··· Material provided

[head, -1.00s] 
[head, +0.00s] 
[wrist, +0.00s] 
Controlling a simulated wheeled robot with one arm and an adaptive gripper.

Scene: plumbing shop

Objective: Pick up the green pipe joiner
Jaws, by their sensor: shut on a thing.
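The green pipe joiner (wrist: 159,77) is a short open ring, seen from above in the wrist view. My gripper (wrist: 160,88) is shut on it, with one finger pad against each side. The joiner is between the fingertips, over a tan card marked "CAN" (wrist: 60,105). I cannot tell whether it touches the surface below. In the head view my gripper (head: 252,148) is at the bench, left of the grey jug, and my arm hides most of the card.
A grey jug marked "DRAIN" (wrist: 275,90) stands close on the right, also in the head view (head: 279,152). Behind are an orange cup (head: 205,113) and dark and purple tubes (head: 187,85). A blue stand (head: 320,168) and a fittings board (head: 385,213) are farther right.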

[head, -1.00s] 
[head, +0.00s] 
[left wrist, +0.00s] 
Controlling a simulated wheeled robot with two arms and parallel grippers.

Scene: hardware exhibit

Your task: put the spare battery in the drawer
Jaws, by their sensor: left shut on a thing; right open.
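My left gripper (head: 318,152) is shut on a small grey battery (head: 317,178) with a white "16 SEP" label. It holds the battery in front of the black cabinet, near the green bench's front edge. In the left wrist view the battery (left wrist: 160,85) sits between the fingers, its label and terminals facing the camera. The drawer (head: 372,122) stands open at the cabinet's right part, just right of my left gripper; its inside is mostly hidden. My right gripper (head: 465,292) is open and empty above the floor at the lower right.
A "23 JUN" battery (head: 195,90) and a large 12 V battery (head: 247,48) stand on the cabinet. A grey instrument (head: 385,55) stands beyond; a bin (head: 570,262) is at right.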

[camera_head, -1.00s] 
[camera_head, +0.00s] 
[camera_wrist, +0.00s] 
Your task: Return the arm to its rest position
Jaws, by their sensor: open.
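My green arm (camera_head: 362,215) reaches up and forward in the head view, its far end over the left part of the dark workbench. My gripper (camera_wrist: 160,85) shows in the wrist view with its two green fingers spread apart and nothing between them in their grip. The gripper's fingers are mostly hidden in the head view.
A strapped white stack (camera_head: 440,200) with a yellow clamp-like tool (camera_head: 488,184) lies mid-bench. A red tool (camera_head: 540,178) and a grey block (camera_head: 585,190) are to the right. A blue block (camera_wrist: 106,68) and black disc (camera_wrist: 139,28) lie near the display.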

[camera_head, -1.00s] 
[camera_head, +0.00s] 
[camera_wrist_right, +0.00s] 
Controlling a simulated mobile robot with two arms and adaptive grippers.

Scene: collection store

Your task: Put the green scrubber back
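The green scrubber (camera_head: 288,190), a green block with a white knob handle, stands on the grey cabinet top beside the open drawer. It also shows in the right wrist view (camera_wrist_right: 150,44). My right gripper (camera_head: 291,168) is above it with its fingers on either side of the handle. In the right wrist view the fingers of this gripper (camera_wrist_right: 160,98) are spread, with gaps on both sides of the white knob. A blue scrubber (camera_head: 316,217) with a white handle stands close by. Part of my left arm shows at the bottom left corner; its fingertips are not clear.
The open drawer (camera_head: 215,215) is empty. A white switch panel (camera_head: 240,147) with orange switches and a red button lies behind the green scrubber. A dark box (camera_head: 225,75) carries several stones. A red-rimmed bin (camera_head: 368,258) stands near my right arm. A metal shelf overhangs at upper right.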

······
··· Material provided

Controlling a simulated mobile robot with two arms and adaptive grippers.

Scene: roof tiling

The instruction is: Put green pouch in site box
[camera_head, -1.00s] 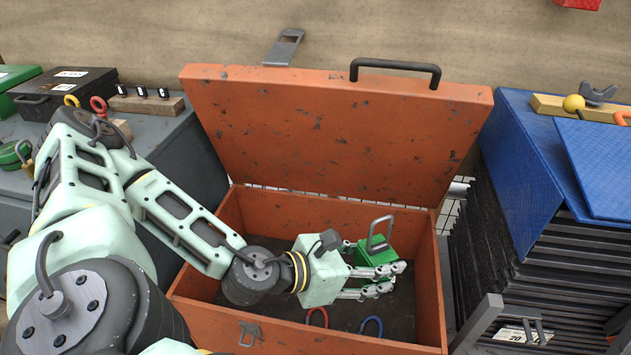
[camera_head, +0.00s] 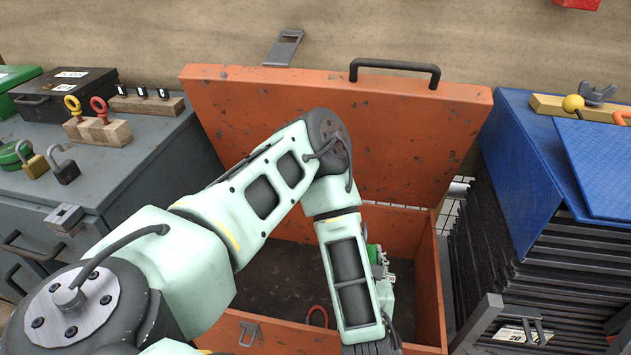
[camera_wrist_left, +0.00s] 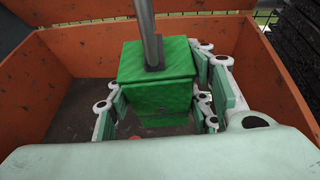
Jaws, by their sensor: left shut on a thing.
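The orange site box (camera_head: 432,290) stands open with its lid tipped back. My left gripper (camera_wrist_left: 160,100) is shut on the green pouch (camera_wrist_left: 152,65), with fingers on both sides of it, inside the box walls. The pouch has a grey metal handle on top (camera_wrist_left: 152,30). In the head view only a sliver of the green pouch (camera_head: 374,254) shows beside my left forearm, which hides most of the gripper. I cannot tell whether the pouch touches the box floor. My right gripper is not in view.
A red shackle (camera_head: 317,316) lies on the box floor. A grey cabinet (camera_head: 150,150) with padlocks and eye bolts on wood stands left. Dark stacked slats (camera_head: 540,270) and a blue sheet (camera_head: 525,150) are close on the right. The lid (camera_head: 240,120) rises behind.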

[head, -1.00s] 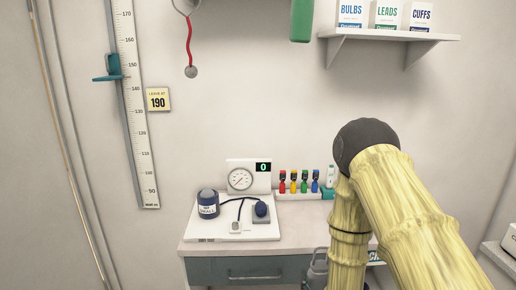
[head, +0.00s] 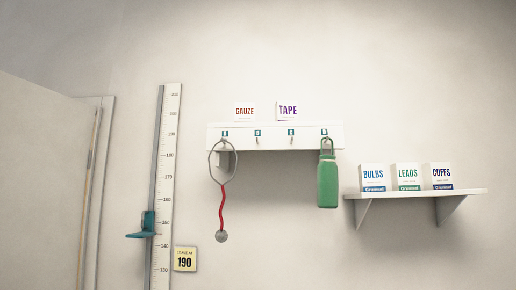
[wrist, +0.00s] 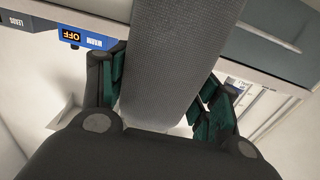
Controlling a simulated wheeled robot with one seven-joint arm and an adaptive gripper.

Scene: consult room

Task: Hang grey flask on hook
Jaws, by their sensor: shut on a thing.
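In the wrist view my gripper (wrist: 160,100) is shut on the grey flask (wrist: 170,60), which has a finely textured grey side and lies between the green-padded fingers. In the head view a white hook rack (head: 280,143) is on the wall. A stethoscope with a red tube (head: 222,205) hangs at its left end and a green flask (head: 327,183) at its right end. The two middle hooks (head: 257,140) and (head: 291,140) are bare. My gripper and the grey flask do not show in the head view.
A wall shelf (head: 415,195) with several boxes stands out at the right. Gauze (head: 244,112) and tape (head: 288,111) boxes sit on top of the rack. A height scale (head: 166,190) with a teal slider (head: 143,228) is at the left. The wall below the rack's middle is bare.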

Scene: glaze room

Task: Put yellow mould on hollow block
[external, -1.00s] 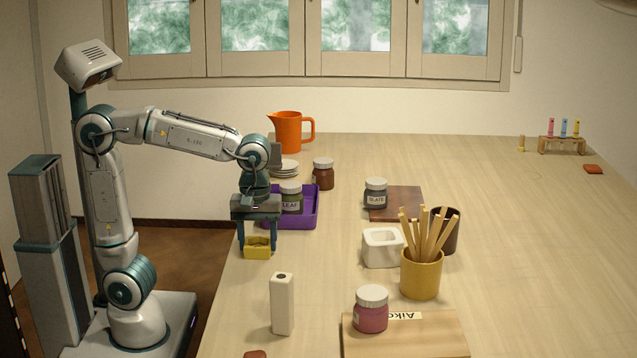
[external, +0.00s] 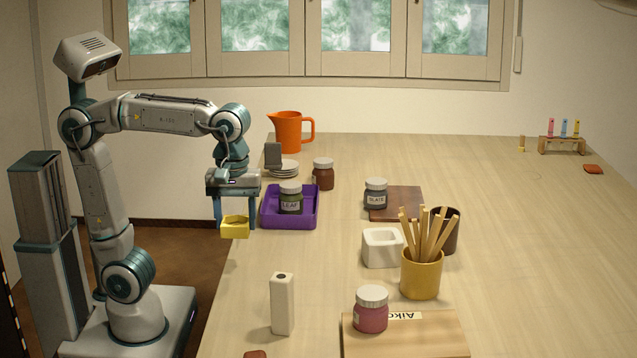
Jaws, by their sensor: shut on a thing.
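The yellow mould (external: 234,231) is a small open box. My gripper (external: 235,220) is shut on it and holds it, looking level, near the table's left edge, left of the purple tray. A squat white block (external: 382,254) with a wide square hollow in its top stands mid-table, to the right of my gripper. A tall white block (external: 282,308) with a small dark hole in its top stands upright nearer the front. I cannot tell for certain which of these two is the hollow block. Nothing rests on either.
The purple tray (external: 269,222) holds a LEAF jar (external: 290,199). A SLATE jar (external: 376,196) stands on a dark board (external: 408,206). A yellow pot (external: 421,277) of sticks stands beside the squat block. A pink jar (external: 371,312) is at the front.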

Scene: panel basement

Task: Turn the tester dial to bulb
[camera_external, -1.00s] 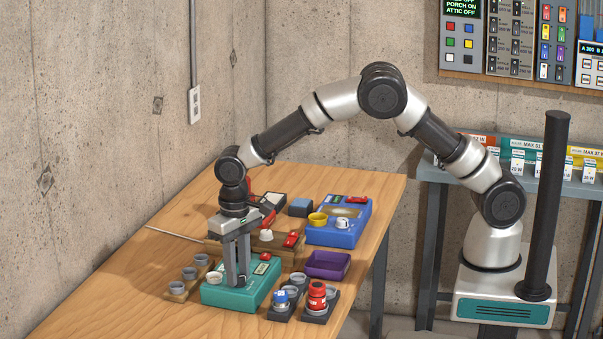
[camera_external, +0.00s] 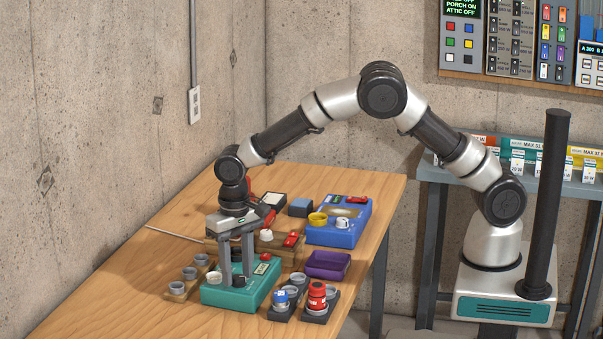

······

The task> Going back to the data above, write out everything from the line with "Scene: glaze room" down to the line with "[camera_external, +0.00s]", both included, leaving every picture out.

Answer to this exercise>
Scene: glaze room

Task: Put yellow mould on hollow block
[external, -1.00s] 
[external, +0.00s] 
Jaws, by their sensor: shut on a thing.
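The yellow mould (external: 234,231) is a small open box. My gripper (external: 235,220) is shut on it and holds it, looking level, near the table's left edge, left of the purple tray. A squat white block (external: 382,254) with a wide square hollow in its top stands mid-table, to the right of my gripper. A tall white block (external: 282,308) with a small dark hole in its top stands upright nearer the front. I cannot tell for certain which of these two is the hollow block. Nothing rests on either.
The purple tray (external: 269,222) holds a LEAF jar (external: 290,199). A SLATE jar (external: 376,196) stands on a dark board (external: 408,206). A yellow pot (external: 421,277) of sticks stands beside the squat block. A pink jar (external: 371,312) is at the front.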

Scene: panel basement

Task: Turn the tester dial to bulb
[camera_external, -1.00s] 
[camera_external, +0.00s] 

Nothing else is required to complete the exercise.